4) Messaging architecture

Activities move the research into guidance and content for brand communication. Demerjian and Sandstedt recommend the following (see PowerPoint for additional details.)

  1. Audience personas are characters representing core stakeholder groups; the descriptions can illuminate their needs and preferences.

  2. A value proposition states the centre’s usefulness for the audience(s). It should also differentiate the centre from competitors. What makes the centre special?

  3. Brand pillars are core themes. This is the centre’s umbrella message — broad enough that it speaks to all stakeholders.

  4. Creative expression is the actual content communicated externally: e.g. images, headlines, taglines.

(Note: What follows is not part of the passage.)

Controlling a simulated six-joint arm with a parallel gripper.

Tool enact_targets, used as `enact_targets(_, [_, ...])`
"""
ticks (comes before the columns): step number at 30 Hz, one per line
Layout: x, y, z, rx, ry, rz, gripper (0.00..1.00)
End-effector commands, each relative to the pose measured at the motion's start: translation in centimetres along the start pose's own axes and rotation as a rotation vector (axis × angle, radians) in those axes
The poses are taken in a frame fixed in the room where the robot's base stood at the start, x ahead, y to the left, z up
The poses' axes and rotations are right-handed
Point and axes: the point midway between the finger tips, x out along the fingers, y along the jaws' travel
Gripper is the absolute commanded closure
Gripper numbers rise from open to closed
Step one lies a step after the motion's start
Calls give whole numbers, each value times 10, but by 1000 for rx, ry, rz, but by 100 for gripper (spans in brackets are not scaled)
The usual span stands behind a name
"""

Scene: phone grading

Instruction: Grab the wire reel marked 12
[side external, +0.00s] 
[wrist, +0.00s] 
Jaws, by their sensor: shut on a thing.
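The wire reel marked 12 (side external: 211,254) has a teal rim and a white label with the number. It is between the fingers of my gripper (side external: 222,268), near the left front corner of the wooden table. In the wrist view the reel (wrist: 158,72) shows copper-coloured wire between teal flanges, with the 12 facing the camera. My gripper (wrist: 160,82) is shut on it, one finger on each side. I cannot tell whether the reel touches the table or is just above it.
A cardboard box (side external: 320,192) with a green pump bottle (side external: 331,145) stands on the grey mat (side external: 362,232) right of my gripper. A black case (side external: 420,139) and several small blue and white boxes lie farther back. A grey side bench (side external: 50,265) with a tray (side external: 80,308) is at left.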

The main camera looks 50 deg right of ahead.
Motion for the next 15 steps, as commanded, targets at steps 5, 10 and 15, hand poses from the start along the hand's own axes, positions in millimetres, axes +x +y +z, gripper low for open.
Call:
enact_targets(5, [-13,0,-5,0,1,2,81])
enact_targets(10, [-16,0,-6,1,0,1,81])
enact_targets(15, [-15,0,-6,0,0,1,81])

A session participant said that centres need to be conscious of what they are not. “Often people don’t make hard choices,” he said. But no centre can be all things to all people.

5) Context execution

Execution is about the nuts and bolts of producing content over the long-term. Organizations need a content workplan and governance — e.g., an editorial calendar. They need to think through who will do the writing, on what schedule. Copy development is the actual writing, or image selection, or website programming that will communicate the centre’s identity. Demerjian and Sandstedt offered several general tips: streamline your writing, have a second person review your content, avoid jargon.

Can We Measure Success?

A workshop participant asked how to know if progress has been made. “It’s hard,” said Demerjian. “Brand is inherently a longer process.” It’s tricky to know whether you are increasing awareness, and whether people understand the centre’s activity better. Some content does lend itself to quantitative evaluation, said Sandstedt. With website analytics and social media, “I think you can start measuring whether your story’s coming through, whether it’s resonating. “For most of the stuff we do, we’re helping people detangle these really complicated stories that have built up over time. We are trying to get back to the really salient themes that they want to communicate to their audiences.”